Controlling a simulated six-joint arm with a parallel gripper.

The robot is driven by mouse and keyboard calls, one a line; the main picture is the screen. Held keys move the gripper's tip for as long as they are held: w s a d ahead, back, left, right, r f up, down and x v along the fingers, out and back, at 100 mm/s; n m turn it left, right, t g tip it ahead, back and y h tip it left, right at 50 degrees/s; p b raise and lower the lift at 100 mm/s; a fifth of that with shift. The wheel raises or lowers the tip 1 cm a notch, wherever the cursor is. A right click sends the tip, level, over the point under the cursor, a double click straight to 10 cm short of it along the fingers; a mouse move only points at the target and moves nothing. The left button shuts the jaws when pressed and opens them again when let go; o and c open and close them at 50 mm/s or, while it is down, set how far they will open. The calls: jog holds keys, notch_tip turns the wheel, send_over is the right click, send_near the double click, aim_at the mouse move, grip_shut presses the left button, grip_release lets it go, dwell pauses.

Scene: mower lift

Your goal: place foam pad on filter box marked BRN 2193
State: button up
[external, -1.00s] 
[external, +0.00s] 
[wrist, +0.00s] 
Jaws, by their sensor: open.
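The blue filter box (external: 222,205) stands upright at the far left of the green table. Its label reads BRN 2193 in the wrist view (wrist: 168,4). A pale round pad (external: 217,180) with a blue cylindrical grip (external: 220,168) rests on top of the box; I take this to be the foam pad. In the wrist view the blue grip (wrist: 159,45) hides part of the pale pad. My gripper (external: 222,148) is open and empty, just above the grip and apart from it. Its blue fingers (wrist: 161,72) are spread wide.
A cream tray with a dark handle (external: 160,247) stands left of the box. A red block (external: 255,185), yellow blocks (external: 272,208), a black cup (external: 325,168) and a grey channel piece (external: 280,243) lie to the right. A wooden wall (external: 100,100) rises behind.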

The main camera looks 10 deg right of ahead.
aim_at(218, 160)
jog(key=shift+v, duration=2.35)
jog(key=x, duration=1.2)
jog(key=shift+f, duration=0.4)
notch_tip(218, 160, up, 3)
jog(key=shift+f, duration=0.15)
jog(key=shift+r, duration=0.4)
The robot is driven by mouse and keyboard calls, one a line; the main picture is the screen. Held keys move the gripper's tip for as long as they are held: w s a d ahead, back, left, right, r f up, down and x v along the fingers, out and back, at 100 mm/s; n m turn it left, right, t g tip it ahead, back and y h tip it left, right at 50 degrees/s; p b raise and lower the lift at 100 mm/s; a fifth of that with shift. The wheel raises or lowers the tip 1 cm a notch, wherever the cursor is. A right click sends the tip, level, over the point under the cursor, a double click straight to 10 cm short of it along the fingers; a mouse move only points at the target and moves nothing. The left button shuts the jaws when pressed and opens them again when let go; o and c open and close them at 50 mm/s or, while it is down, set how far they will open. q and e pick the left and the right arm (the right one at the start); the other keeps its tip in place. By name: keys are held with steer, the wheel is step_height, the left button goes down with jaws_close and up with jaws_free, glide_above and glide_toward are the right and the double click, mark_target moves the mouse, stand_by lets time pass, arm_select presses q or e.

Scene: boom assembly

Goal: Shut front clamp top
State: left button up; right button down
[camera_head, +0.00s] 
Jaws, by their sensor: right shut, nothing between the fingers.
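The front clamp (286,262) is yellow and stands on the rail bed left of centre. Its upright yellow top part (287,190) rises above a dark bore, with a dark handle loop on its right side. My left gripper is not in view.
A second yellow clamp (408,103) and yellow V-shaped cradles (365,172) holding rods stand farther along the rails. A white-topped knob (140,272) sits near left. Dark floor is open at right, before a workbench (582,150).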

> **Objective**: Reproduce the full set of records precisely.

> **Task output**:
Controlling a simulated six-joint arm with a parallel gripper.

The robot is driven by mouse and keyboard calls, one a line; the main picture is the screen. Held keys move the gripper's tip for as long as they are held: w s a d ahead, back, left, right, r f up, down and x v along the fingers, out and back, at 100 mm/s; n m turn it left, right, t g tip it ahead, back and y h tip it left, right at 50 degrees/s; p b raise and lower the lift at 100 mm/s; a fifth of that with shift. The wheel raises or lowers the tip 1 cm a notch, wherever the cursor is. A right click sends the tip, level, over the point under the cursor, a double click straight to 10 cm short of it along the fingers; a mouse move only points at the target and moves nothing. The left button shuts the jaws when pressed and opens them again when let go; o and c open and close them at 50 mm/s or, while it is down, set how far they will open. The calls: jog holds keys, notch_tip turns the wheel, send_over is the right click, send_near the double click, aim_at the mouse move, grip_shut presses the left button, grip_release lets it go, dwell pauses.

Scene: mower lift

Your goal: place foam pad on filter box marked BRN 2193
State: button up
[external, -1.00s] 
[external, +0.00s] 
[wrist, +0.00s] 
Jaws, by their sensor: open.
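The blue filter box (external: 222,205) stands upright at the far left of the green table. Its label reads BRN 2193 in the wrist view (wrist: 168,4). A pale round pad (external: 217,180) with a blue cylindrical grip (external: 220,168) rests on top of the box; I take this to be the foam pad. In the wrist view the blue grip (wrist: 159,45) hides part of the pale pad. My gripper (external: 222,148) is open and empty, just above the grip and apart from it. Its blue fingers (wrist: 161,72) are spread wide.
A cream tray with a dark handle (external: 160,247) stands left of the box. A red block (external: 255,185), yellow blocks (external: 272,208), a black cup (external: 325,168) and a grey channel piece (external: 280,243) lie to the right. A wooden wall (external: 100,100) rises behind.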

The main camera looks 10 deg right of ahead.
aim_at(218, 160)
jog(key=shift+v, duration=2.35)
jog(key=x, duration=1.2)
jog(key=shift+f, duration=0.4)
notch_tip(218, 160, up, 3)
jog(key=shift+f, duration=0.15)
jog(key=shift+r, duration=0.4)
The robot is driven by mouse and keyboard calls, one a line; the main picture is the screen. Held keys move the gripper's tip for as long as they are held: w s a d ahead, back, left, right, r f up, down and x v along the fingers, out and back, at 100 mm/s; n m turn it left, right, t g tip it ahead, back and y h tip it left, right at 50 degrees/s; p b raise and lower the lift at 100 mm/s; a fifth of that with shift. The wheel raises or lowers the tip 1 cm a notch, wherever the cursor is. A right click sends the tip, level, over the point under the cursor, a double click straight to 10 cm short of it along the fingers; a mouse move only points at the target and moves nothing. The left button shuts the jaws when pressed and opens them again when let go; o and c open and close them at 50 mm/s or, while it is down, set how far they will open. q and e pick the left and the right arm (the right one at the start); the other keeps its tip in place. By name: keys are held with steer, the wheel is step_height, the left button goes down with jaws_close and up with jaws_free, glide_above and glide_toward are the right and the double click, mark_target moves the mouse, stand_by lets time pass, arm_select presses q or e.

Scene: boom assembly

Goal: Shut front clamp top
State: left button up; right button down
[camera_head, +0.00s] 
Jaws, by their sensor: right shut, nothing between the fingers.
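The front clamp (286,262) is yellow and stands on the rail bed left of centre. Its upright yellow top part (287,190) rises above a dark bore, with a dark handle loop on its right side. My left gripper is not in view.
A second yellow clamp (408,103) and yellow V-shaped cradles (365,172) holding rods stand farther along the rails. A white-topped knob (140,272) sits near left. Dark floor is open at right, before a workbench (582,150).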

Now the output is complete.